■ Your instructions ■
Every line of the listing must be reproduced as it stands. Leave the images behind.

(Collected data)

..............................

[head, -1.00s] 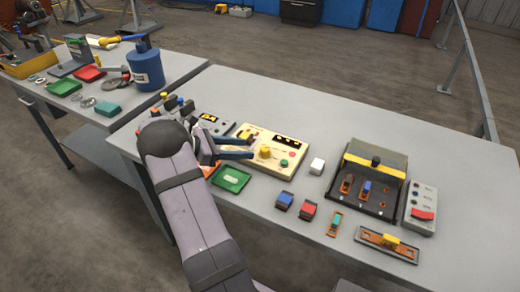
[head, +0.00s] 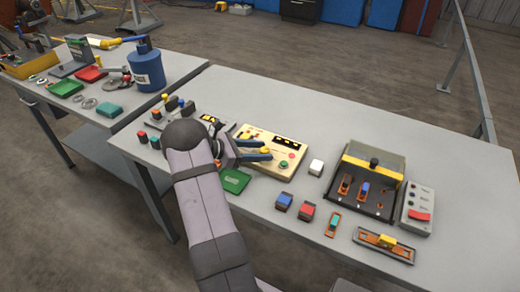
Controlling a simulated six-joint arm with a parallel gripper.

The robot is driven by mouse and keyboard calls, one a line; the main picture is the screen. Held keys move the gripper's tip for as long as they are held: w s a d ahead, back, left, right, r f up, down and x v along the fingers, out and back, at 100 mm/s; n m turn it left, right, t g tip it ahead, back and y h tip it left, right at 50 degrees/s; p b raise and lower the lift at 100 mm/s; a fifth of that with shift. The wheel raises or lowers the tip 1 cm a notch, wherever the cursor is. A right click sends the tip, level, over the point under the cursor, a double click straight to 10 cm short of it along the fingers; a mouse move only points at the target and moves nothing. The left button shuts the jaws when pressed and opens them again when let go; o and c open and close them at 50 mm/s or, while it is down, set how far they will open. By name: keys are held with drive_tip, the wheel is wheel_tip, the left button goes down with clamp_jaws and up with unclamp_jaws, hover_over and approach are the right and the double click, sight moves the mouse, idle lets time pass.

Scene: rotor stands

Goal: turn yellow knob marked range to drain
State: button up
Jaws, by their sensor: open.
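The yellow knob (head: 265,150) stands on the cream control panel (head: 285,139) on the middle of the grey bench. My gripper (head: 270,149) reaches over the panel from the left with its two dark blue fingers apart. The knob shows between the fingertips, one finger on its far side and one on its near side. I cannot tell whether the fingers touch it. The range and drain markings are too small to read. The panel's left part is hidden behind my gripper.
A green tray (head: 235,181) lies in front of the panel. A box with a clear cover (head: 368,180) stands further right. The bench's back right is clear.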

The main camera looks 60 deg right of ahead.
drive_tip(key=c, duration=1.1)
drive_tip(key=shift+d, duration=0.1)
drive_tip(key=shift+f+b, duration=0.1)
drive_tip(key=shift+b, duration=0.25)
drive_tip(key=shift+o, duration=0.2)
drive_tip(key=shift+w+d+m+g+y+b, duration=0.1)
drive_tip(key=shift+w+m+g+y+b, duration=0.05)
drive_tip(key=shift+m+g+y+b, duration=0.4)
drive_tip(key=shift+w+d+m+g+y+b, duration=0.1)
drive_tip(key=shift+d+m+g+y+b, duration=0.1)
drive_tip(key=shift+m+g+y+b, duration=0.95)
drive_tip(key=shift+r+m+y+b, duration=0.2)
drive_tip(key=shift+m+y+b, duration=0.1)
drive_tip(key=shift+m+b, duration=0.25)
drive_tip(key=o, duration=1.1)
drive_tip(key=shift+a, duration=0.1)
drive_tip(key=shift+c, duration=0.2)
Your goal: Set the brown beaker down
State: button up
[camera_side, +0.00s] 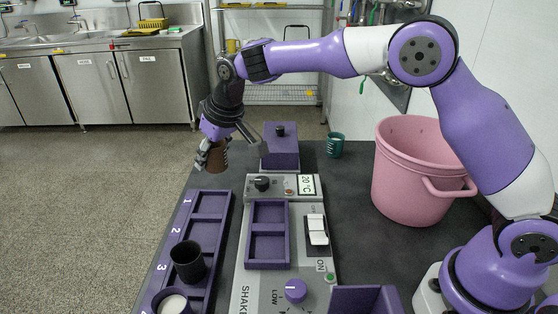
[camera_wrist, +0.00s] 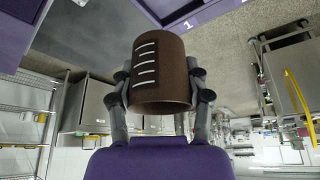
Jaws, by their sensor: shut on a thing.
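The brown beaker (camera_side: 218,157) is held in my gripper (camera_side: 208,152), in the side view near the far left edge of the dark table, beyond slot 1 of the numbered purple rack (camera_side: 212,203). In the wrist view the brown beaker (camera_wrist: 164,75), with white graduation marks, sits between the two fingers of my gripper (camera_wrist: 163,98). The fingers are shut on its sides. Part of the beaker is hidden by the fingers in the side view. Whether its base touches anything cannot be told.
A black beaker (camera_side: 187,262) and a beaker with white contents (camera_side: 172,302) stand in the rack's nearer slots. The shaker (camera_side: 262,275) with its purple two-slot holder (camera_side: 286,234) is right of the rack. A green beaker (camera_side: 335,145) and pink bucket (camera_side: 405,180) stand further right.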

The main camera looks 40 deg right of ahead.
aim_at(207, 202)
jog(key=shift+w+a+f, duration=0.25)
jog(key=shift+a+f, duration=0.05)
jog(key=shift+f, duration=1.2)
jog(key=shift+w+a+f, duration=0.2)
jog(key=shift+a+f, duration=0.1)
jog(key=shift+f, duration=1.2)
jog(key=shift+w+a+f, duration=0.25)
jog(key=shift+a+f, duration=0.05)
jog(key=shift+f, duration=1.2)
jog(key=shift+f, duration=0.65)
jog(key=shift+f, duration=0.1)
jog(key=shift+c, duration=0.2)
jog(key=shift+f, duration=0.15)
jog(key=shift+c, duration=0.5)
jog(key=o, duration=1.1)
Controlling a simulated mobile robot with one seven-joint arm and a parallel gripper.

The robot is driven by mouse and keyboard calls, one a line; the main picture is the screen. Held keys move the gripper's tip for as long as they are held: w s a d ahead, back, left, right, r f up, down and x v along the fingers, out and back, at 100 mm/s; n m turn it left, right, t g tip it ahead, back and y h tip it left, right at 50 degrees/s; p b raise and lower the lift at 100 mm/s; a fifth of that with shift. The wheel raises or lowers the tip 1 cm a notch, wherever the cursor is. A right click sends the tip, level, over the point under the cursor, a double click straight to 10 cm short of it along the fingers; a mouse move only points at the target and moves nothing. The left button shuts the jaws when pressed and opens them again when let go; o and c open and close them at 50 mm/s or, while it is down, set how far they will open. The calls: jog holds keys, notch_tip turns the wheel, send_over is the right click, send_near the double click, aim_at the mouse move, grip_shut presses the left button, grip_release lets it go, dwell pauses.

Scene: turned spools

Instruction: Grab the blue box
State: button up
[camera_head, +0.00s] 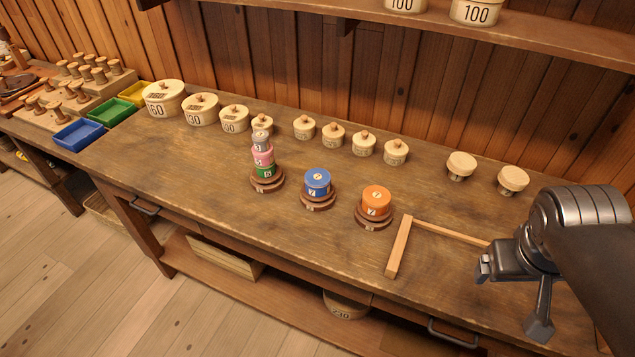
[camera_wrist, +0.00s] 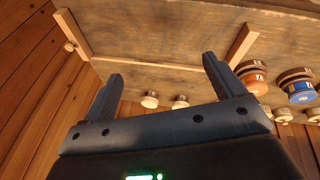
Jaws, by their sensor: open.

..............................

■ Written response ■
[head, -1.00s] 
[head, +0.00s] 
Controlling a simulated six-joint arm with a parallel gripper.

The robot is driven by mouse and keyboard calls, one a line; the main picture is the screen. Held keys move the gripper's tip for as long as they are held: w s a d ahead, back, left, right, r f up, down and x v along the fingers, out and back, at 100 mm/s; n m turn it left, right, t g tip it ahead, back and y h tip it left, right at 50 degrees/s; p b raise and lower the lift at 100 mm/s; a fifth of that with shift. The wheel raises or lowers the tip 1 cm a notch, wherever the cursor is. A right click sends the tip, level, over the point under the cursor, a double click straight to 10 cm short of it along the fingers; a mouse move only points at the target and moves nothing. The left button shuts the jaws when pressed and opens them again when let go; o and c open and close them at 50 mm/s or, while it is down, set how far they will open. By name: keys are held with drive_tip, the wheel is wheel_tip, the left button goes down with clamp_jaws and up with unclamp_jaws, hover_over and approach are the right and the double click, sight moves the mouse, idle lets time pass.

Scene: rotor stands

Goal: turn yellow knob marked range to drain
State: button up
Jaws, by their sensor: open.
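The yellow knob (head: 265,150) stands on the cream control panel (head: 285,139) on the middle of the grey bench. My gripper (head: 270,149) reaches over the panel from the left with its two dark blue fingers apart. The knob shows between the fingertips, one finger on its far side and one on its near side. I cannot tell whether the fingers touch it. The range and drain markings are too small to read. The panel's left part is hidden behind my gripper.
A green tray (head: 235,181) lies in front of the panel. A box with a clear cover (head: 368,180) stands further right. The bench's back right is clear.

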The main camera looks 60 deg right of ahead.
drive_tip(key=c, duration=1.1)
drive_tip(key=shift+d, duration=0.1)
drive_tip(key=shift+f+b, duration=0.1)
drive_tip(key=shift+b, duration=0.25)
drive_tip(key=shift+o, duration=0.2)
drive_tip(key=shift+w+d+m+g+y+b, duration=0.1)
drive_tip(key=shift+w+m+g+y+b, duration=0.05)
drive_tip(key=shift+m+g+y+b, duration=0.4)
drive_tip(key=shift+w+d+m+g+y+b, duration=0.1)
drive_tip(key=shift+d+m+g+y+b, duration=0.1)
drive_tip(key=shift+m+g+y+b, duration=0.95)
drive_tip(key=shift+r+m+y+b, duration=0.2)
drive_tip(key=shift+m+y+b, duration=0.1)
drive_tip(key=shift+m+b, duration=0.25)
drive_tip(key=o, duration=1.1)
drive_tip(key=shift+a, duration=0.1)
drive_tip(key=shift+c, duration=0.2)
Your goal: Set the brown beaker down
State: button up
[camera_side, +0.00s] 
[camera_wrist, +0.00s] 
Jaws, by their sensor: shut on a thing.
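The brown beaker (camera_side: 218,157) is held in my gripper (camera_side: 208,152), in the side view near the far left edge of the dark table, beyond slot 1 of the numbered purple rack (camera_side: 212,203). In the wrist view the brown beaker (camera_wrist: 164,75), with white graduation marks, sits between the two fingers of my gripper (camera_wrist: 163,98). The fingers are shut on its sides. Part of the beaker is hidden by the fingers in the side view. Whether its base touches anything cannot be told.
A black beaker (camera_side: 187,262) and a beaker with white contents (camera_side: 172,302) stand in the rack's nearer slots. The shaker (camera_side: 262,275) with its purple two-slot holder (camera_side: 286,234) is right of the rack. A green beaker (camera_side: 335,145) and pink bucket (camera_side: 405,180) stand further right.

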The main camera looks 40 deg right of ahead.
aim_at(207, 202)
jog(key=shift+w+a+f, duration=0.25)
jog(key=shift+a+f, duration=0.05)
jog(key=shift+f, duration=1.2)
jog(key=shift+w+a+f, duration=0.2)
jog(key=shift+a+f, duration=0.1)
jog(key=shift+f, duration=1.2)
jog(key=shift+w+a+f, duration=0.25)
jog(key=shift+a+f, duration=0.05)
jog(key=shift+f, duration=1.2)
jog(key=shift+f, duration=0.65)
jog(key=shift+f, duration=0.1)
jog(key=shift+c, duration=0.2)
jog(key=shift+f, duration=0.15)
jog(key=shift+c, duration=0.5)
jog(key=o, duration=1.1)
Controlling a simulated mobile robot with one seven-joint arm and a parallel gripper.

The robot is driven by mouse and keyboard calls, one a line; the main picture is the screen. Held keys move the gripper's tip for as long as they are held: w s a d ahead, back, left, right, r f up, down and x v along the fingers, out and back, at 100 mm/s; n m turn it left, right, t g tip it ahead, back and y h tip it left, right at 50 degrees/s; p b raise and lower the lift at 100 mm/s; a fifth of that with shift. The wheel raises or lowers the tip 1 cm a notch, wherever the cursor is. A right click sends the tip, level, over the point under the cursor, a double click straight to 10 cm short of it along the fingers; a mouse move only points at the target and moves nothing. The left button shuts the jaws when pressed and opens them again when let go; o and c open and close them at 50 mm/s or, while it is down, set how far they will open. The calls: jog holds keys, notch_tip turns the wheel, send_over is the right click, send_near the double click, aim_at the mouse move, grip_shut presses the left button, grip_release lets it go, dwell pauses.

Scene: turned spools

Instruction: Grab the blue box
State: button up
[camera_head, +0.00s] 
[camera_wrist, +0.00s] 
Jaws, by their sensor: open.

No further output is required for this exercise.